◆ REQUIREMENT:
Retype the material below. Keep every word exactly as it is.
— Begin RAW RECORDS —
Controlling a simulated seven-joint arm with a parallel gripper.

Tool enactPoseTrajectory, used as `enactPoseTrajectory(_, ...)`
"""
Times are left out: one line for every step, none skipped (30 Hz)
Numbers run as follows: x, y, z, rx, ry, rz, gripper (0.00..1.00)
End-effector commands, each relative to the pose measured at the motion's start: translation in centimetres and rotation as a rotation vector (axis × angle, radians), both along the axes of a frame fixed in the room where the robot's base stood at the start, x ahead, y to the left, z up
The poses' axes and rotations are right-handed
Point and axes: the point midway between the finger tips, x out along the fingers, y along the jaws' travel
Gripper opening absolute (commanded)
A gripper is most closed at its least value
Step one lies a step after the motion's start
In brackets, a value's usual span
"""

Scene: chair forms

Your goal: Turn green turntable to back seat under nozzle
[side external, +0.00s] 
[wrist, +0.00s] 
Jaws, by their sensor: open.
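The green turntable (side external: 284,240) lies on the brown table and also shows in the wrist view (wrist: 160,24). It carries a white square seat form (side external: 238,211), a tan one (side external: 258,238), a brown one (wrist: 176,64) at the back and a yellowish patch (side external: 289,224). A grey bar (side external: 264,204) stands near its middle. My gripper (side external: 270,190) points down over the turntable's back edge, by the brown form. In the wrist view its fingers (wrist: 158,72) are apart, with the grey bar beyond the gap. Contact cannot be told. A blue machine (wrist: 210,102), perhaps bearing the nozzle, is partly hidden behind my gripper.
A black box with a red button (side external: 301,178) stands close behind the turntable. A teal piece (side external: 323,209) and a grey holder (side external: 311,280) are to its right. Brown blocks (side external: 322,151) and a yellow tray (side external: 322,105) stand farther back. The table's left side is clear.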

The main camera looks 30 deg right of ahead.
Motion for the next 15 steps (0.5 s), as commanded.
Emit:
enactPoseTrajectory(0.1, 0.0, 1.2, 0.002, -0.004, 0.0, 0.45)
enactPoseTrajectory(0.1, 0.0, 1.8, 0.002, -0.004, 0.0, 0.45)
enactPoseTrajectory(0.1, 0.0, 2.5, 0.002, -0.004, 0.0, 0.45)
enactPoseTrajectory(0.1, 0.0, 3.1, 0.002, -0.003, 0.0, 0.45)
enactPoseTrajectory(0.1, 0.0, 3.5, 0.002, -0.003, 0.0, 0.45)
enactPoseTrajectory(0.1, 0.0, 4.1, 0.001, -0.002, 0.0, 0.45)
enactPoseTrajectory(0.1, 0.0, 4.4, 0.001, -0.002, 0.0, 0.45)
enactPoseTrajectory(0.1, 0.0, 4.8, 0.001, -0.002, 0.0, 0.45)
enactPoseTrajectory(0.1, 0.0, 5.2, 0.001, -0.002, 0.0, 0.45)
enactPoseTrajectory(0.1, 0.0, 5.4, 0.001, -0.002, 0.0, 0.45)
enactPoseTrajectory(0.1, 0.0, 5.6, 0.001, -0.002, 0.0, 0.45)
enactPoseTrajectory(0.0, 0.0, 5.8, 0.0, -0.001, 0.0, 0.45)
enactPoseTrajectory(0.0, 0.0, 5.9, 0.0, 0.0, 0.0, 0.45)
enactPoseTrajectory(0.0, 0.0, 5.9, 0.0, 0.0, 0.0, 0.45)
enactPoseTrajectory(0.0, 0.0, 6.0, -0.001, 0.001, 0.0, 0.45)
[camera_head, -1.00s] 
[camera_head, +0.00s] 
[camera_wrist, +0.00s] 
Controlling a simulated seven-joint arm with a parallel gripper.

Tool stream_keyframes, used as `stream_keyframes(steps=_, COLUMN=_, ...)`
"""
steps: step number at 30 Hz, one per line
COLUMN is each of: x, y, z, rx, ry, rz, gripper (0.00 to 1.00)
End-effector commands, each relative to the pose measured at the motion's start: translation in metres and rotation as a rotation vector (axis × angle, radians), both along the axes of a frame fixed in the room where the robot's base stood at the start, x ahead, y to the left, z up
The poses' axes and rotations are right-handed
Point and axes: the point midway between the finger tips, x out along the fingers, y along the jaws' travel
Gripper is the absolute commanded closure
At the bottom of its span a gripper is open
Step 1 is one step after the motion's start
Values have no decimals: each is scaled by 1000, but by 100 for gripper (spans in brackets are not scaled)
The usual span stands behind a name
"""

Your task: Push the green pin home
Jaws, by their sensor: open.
— End RAW RECORDS —
◆ ANSWER TO THE TASK:
Controlling a simulated seven-joint arm with a parallel gripper.

Tool enactPoseTrajectory, used as `enactPoseTrajectory(_, ...)`
"""
Times are left out: one line for every step, none skipped (30 Hz)
Numbers run as follows: x, y, z, rx, ry, rz, gripper (0.00..1.00)
End-effector commands, each relative to the pose measured at the motion's start: translation in centimetres and rotation as a rotation vector (axis × angle, radians), both along the axes of a frame fixed in the room where the robot's base stood at the start, x ahead, y to the left, z up
The poses' axes and rotations are right-handed
Point and axes: the point midway between the finger tips, x out along the fingers, y along the jaws' travel
Gripper opening absolute (commanded)
A gripper is most closed at its least value
Step one lies a step after the motion's start
In brackets, a value's usual span
"""

Scene: chair forms

Your goal: Turn green turntable to back seat under nozzle
[side external, +0.00s] 
[wrist, +0.00s] 
Jaws, by their sensor: open.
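The green turntable (side external: 284,240) lies on the brown table and also shows in the wrist view (wrist: 160,24). It carries a white square seat form (side external: 238,211), a tan one (side external: 258,238), a brown one (wrist: 176,64) at the back and a yellowish patch (side external: 289,224). A grey bar (side external: 264,204) stands near its middle. My gripper (side external: 270,190) points down over the turntable's back edge, by the brown form. In the wrist view its fingers (wrist: 158,72) are apart, with the grey bar beyond the gap. Contact cannot be told. A blue machine (wrist: 210,102), perhaps bearing the nozzle, is partly hidden behind my gripper.
A black box with a red button (side external: 301,178) stands close behind the turntable. A teal piece (side external: 323,209) and a grey holder (side external: 311,280) are to its right. Brown blocks (side external: 322,151) and a yellow tray (side external: 322,105) stand farther back. The table's left side is clear.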

The main camera looks 30 deg right of ahead.
Motion for the next 15 steps (0.5 s), as commanded.
Emit:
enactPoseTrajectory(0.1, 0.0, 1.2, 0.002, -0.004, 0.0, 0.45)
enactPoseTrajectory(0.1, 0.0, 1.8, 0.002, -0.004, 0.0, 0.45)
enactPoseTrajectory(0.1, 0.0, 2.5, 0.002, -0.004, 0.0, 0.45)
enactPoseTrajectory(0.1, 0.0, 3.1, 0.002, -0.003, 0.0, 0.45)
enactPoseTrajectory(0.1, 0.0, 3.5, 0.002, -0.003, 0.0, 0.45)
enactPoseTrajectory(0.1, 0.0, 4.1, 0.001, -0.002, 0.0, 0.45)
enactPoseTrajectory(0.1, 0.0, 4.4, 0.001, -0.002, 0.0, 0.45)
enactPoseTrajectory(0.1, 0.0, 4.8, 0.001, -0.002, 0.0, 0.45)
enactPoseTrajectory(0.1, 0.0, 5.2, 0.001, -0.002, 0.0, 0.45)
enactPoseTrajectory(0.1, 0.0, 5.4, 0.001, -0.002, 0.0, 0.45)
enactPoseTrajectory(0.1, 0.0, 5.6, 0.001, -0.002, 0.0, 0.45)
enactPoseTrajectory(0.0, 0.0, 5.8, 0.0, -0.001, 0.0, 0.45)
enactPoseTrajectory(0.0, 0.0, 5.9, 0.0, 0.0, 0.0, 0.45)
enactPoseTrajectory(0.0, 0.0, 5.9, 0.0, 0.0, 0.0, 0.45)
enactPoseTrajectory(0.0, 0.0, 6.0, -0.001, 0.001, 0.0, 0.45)
[camera_head, -1.00s] 
[camera_head, +0.00s] 
[camera_wrist, +0.00s] 
Controlling a simulated seven-joint arm with a parallel gripper.

Tool stream_keyframes, used as `stream_keyframes(steps=_, COLUMN=_, ...)`
"""
steps: step number at 30 Hz, one per line
COLUMN is each of: x, y, z, rx, ry, rz, gripper (0.00 to 1.00)
End-effector commands, each relative to the pose measured at the motion's start: translation in metres and rotation as a rotation vector (axis × angle, radians), both along the axes of a frame fixed in the room where the robot's base stood at the start, x ahead, y to the left, z up
The poses' axes and rotations are right-handed
Point and axes: the point midway between the finger tips, x out along the fingers, y along the jaws' travel
Gripper is the absolute commanded closure
At the bottom of its span a gripper is open
Step 1 is one step after the motion's start
Values have no decimals: each is scaled by 1000, but by 100 for gripper (spans in brackets are not scaled)
The usual span stands behind a name
"""

Your task: Push the green pin home
Jaws, by their sensor: open.

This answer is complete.